Faustrecht der Freiheit

Im Arsenal wird heute Samantha Maria Schmidts zweistündige Videokompilation über die Darstellung von Homosexualität im Film uraufgeführt  ■ Von Axel Schock

Ob „Liebe! Stärke! Mitgefühl!“ oder „The Birdcage“ – der Schwule schafft es heute auf der Leinwand bis zum Hollywood- Mainstream. Die Geschichte des Schwulen im Film ist jedoch über weite Strecken eine Geschichte der versteckten Andeutungen oder aber der Denunziation und der Klischees. Vito Russos Studie „The Celluloid Closet“ über die Darstellung von Lesben und Schwulen in Hollywood ist immer noch wegweisend in seiner unterhaltsamen wie kritischen Analyse dieses Phänomens. 1995 haben Rob Epstein und Jeffrey Friedman die Recherchen von Russo zu einer mehrfach ausgezeichneten Filmdokumentation verarbeitet, die vor allem auf genial zusammengestelltem Szenenmaterial aus Spielfilmen basiert.

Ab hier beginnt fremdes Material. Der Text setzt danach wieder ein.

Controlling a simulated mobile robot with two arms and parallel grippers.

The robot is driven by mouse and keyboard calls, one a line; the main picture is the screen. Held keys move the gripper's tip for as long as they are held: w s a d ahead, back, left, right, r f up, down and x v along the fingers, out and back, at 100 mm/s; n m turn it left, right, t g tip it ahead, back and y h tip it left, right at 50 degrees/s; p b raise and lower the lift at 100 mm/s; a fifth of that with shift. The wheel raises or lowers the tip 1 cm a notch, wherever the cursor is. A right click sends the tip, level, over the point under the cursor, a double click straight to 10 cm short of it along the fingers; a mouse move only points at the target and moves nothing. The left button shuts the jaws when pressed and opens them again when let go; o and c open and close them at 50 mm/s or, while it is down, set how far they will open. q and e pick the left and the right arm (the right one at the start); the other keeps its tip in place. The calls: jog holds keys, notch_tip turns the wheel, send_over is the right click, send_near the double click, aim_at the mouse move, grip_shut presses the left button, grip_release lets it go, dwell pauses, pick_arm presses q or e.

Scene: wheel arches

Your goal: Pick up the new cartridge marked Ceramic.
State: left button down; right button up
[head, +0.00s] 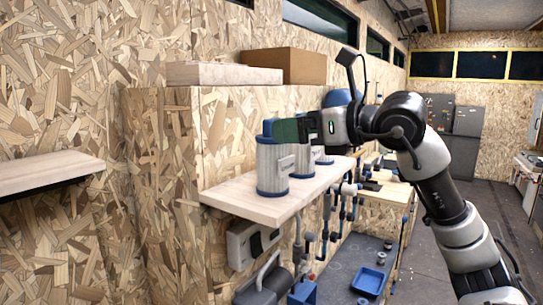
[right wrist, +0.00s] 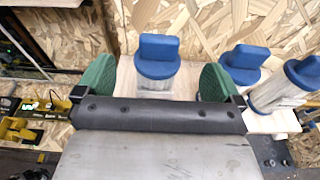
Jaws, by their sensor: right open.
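Several filter cartridges with blue caps and pale ribbed bodies stand on a wooden shelf (head: 233,201). The nearest cartridge (head: 272,172) carries a small label too small to read, so I cannot tell which is marked Ceramic. My right gripper (head: 290,131), with green fingers, is open at cap height beside the nearest cartridge. In the right wrist view, one blue-capped cartridge (right wrist: 157,57) shows between the spread fingers, just beyond the palm, not gripped. A second cartridge (right wrist: 245,62) is right of the right finger, and a third (right wrist: 288,86) is farther right. My left gripper is not in view.
A cardboard box (head: 285,65) and a pale slab (head: 222,74) lie on the ledge above the shelf. Pipes hang below the shelf. A blue tray (head: 369,281) sits lower down. Another empty shelf (head: 45,172) is at the left.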

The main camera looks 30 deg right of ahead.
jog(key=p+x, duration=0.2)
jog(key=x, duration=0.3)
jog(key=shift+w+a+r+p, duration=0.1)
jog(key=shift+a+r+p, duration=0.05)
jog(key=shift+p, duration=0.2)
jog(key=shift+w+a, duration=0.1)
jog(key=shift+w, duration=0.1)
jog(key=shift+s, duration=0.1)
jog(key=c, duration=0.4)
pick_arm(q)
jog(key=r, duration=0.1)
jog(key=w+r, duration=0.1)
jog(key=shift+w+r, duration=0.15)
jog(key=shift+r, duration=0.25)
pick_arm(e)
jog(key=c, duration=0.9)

Auch die Berlinerin Samantha Maria Schmidt hat einige hundert Stunden Spielfilm durchforstet, um „Schwules quer durch die Filmgeschichte“ zu sammeln, zu sichten und in der Gegenüberstellung Zusammenhänge darzustellen. Ausschnitte aus 68 Spielfilmen, von Richard Oswalds „Anders als die Anderen“ (1919), dem ersten expliziten Film zum Thema Homosexualität, bis „Hustler White“ von 1995, von Klassikern der Filmkunst wie Viscontis „Tod in Venedig“ und „Ludwig II.“ bis zu der dämlichen Krimiklamotte „Zwei irre Typen auf heißer Spur“ – 120 Minuten männerliebende Männer auf der Leinwand. All diese Filme, so Schmidt in ihrem einleitenden Kommentar, haben das Bild des Homosexuellen in der Öffentlichkeit durch Kino oder TV-Ausstrahlung maßgeblich beeinflußt.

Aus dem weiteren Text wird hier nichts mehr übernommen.